Improved Multidimensional Semiclassical Tunneling Theory

We show that the analytic multidimensional semiclassical tunneling formula of Miller et al. [Miller, W. H.; Hernandez, R.; Handy, N. C.; Jayatilaka, D.; Willets, A. Chem. Phys. Lett. 1990, 172, 62] is qualitatively incorrect for deep tunneling at energies well below the top of the barrier. The origin of this deficiency is that the formula uses an effective barrier weakly related to the true energetics but correctly adjusted to reproduce the harmonic description and anharmonic corrections of the reaction path at the saddle point as determined by second order vibrational perturbation theory. We present an analytic improved semiclassical formula that correctly includes energetic information and allows a qualitatively correct representation of deep tunneling. This is done by constructing a three segment composite Eckart potential that is continuous everywhere in both value and derivative.
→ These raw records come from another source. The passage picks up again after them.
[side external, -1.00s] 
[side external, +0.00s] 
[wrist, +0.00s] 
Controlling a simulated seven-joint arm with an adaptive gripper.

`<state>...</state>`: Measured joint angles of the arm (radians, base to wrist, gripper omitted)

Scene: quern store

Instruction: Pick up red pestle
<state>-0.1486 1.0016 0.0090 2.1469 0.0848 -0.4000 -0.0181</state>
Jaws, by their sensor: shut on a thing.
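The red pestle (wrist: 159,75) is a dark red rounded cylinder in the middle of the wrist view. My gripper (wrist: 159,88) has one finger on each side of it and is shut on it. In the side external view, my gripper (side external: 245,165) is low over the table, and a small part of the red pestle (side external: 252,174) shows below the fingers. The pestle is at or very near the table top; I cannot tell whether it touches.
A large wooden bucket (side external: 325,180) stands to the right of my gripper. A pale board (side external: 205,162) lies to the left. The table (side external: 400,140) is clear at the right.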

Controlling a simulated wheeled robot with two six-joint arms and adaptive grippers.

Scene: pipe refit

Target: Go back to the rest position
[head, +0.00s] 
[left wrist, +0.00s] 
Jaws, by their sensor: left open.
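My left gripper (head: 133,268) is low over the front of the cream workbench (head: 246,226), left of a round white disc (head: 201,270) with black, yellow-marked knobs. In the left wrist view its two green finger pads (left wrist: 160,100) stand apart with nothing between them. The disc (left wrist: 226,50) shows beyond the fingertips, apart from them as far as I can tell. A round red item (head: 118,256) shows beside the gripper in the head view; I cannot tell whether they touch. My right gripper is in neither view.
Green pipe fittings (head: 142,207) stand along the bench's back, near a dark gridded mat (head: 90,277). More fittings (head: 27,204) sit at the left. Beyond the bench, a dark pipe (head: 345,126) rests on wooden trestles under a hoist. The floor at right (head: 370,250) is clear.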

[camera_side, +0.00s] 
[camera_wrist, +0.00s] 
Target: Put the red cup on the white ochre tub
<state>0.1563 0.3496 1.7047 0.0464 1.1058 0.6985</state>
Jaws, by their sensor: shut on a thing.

This composite potential has an analytic barrier penetration integral from which the semiclassical action can be derived and then used to define the semiclassical tunneling probability. The middle segment of the composite potential by itself is superior to the original formula of Miller et al. because it incorporates the asymmetry of the reaction barrier produced by the known reaction exoergicity. Comparison of the semiclassical and exact quantum tunneling probability for the pure Eckart potential suggests a simple threshold multiplicative factor to the improved formula to account for quantum effects very near threshold not represented by semiclassical theory. The deep tunneling limitations of the original formula are echoed in semiclassical high-energy descriptions of bound vibrational states perpendicular to the reaction path at the saddle point. However, typically ab initio energetic information is not available to correct it. The Supporting Information contains a Fortran code, test input, and test output that implements the improved semiclassical tunneling formula.